Funding can provide resources to build a great company, hire some really talented people to drive your development, and even generate more leads. Sounds good, but that’s often at the expense of you partially losing ownership of your business and letting someone else decide its fate when things don’t work out as planned.

One of the main reasons people become entrepreneurs in the first place is that they seek independence - that’s not something you’ll get once investors are involved.

What often happens when founders receive funding is that they start expanding their teams beyond what they currently need. Even more, they begin developing new product features without first validating them as they've already received the 'stamp of approval' by investors.

That's a surefire way to burn cash and go down the wrong path. It's one of the reasons why 90% of startups don't make it past their first year. Rather than spending money on fancy office furnishings you should focus instead on staying lean and spending with fast returns in mind.

You reputation for excellence will be built on products, customer service, and overall customer satisfaction. It's something you'll have to figure out on your own as it doesn't come along with VC funding. Quality should never be sacrificed for the sake of a quick build yet their are still businesses who are still able to raise funding consistently while letting their customers down.

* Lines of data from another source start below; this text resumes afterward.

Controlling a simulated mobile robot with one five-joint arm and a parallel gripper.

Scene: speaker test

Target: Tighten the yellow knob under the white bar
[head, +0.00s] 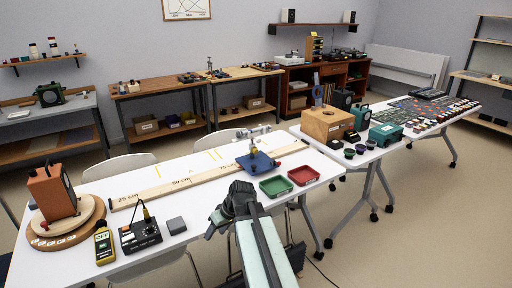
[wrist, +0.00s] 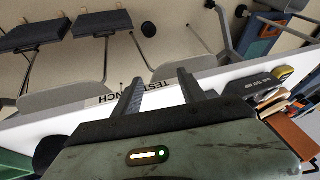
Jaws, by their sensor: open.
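The white bar (head: 253,132) lies across the top of a small stand on a blue base (head: 257,164), on the near table. The yellow knob is too small to make out surely beneath the bar. My gripper (wrist: 160,88) is open and empty in the wrist view, its two dark fingers apart. In the head view my gripper (head: 234,203) is at the table's front edge, nearer to me than the stand and apart from it. The stand is not seen in the wrist view.
A long wooden ruler (head: 205,175) runs along the table beside the stand. A green tray (head: 276,187) and a red tray (head: 303,175) sit right of my gripper. A black box (head: 140,236), a yellow meter (head: 104,246) and a brown speaker (head: 52,192) stand at left.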

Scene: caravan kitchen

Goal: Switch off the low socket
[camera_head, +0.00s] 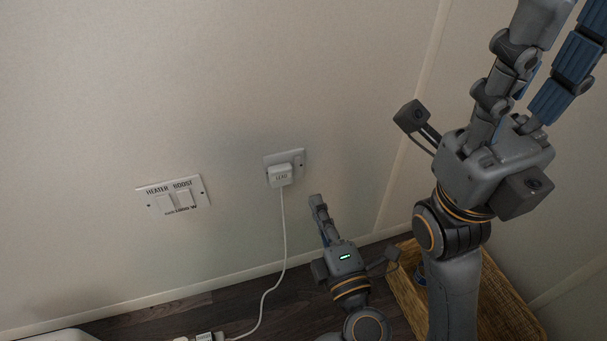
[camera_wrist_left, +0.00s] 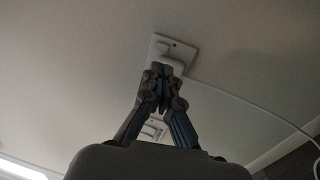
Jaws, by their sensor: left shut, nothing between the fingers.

You might have a cool gadget but if the quality is not quite there or it doesn't really address any of the pains your customers are facing, you won't have to worry about tweaking it - you'll run out of business first.

Is startup cash then necessary? Of course, but it's just one part of the successful startup journey. If you take the time to strategize you'll be able to better position your business and ensure its success with out without securing investment.